## Goal:
Where a line contains the word "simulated", copy that line.

====== Dataset ======

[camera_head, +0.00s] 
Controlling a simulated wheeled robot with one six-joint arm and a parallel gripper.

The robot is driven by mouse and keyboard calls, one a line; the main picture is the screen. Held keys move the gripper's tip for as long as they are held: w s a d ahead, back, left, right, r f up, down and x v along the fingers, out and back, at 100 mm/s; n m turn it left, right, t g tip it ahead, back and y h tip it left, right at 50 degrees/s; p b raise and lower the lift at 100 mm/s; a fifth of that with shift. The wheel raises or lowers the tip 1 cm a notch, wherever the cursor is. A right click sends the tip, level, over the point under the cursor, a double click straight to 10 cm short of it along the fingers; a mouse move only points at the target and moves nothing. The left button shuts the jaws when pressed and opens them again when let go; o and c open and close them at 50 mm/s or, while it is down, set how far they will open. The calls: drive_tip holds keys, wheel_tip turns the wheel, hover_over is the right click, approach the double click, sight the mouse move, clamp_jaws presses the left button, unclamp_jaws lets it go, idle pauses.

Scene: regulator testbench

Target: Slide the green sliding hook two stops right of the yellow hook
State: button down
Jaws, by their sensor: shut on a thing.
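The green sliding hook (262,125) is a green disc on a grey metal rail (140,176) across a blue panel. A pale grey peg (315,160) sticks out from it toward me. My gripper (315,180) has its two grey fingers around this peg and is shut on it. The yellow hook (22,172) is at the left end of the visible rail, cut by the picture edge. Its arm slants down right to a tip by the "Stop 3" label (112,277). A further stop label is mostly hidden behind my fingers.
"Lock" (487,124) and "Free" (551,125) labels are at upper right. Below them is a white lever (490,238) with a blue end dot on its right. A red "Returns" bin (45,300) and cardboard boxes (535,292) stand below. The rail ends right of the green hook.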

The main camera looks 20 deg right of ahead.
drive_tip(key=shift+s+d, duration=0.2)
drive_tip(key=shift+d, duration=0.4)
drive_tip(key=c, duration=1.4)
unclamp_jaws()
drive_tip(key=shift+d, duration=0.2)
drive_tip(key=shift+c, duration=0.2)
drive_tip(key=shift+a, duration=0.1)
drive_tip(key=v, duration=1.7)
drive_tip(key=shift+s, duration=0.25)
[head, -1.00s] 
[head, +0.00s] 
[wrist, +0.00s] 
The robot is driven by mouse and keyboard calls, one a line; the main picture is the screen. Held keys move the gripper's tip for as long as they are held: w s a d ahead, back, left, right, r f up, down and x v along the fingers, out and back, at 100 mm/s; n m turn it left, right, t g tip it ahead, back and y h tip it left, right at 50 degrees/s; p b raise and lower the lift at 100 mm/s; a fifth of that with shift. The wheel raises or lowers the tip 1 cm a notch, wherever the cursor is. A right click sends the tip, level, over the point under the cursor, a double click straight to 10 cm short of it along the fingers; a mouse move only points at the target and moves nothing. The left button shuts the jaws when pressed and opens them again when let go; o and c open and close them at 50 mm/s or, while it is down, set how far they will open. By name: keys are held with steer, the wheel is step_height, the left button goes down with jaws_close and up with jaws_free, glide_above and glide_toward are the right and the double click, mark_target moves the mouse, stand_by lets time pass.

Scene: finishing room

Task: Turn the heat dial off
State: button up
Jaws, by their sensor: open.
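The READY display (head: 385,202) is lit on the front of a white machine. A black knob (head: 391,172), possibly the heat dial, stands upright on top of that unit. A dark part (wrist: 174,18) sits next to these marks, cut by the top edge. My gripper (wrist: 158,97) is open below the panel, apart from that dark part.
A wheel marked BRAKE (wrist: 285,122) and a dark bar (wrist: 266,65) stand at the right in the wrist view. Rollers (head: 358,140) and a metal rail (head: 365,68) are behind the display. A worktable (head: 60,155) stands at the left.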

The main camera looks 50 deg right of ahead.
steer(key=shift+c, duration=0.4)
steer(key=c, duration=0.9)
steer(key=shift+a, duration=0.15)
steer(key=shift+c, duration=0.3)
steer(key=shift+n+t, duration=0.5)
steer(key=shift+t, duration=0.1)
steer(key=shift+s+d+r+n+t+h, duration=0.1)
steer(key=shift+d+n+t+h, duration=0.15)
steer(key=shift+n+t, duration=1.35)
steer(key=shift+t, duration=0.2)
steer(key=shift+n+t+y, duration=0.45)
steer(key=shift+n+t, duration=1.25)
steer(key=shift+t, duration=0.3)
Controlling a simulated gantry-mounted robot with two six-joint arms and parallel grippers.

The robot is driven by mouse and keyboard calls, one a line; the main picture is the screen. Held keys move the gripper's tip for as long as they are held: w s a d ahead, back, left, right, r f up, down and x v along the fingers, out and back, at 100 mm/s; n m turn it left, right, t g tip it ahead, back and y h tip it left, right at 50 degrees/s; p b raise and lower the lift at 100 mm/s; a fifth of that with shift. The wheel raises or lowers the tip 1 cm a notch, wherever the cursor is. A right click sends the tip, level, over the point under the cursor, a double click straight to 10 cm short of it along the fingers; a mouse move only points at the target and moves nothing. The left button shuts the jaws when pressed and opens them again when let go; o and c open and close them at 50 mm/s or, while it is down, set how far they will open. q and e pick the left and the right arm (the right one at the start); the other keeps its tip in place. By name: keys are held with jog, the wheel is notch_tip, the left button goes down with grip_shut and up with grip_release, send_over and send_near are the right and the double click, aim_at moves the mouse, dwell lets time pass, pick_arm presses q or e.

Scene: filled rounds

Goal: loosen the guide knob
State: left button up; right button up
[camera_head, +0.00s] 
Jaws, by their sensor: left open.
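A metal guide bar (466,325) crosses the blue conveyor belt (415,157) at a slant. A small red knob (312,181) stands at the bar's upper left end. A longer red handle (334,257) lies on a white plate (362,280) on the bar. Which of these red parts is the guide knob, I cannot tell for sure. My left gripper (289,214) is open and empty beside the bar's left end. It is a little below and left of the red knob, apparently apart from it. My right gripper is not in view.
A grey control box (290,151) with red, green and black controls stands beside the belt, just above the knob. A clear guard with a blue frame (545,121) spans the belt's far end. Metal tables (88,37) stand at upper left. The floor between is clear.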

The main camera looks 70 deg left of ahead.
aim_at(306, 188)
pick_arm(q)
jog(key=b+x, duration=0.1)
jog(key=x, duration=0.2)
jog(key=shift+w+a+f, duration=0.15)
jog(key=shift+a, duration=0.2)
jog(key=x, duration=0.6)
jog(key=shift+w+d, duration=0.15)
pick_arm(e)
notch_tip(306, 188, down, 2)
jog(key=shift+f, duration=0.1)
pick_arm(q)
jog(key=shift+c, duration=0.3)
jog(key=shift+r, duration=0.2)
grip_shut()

======

## Result:
Controlling a simulated wheeled robot with one six-joint arm and a parallel gripper.
Controlling a simulated gantry-mounted robot with two six-joint arms and parallel grippers.

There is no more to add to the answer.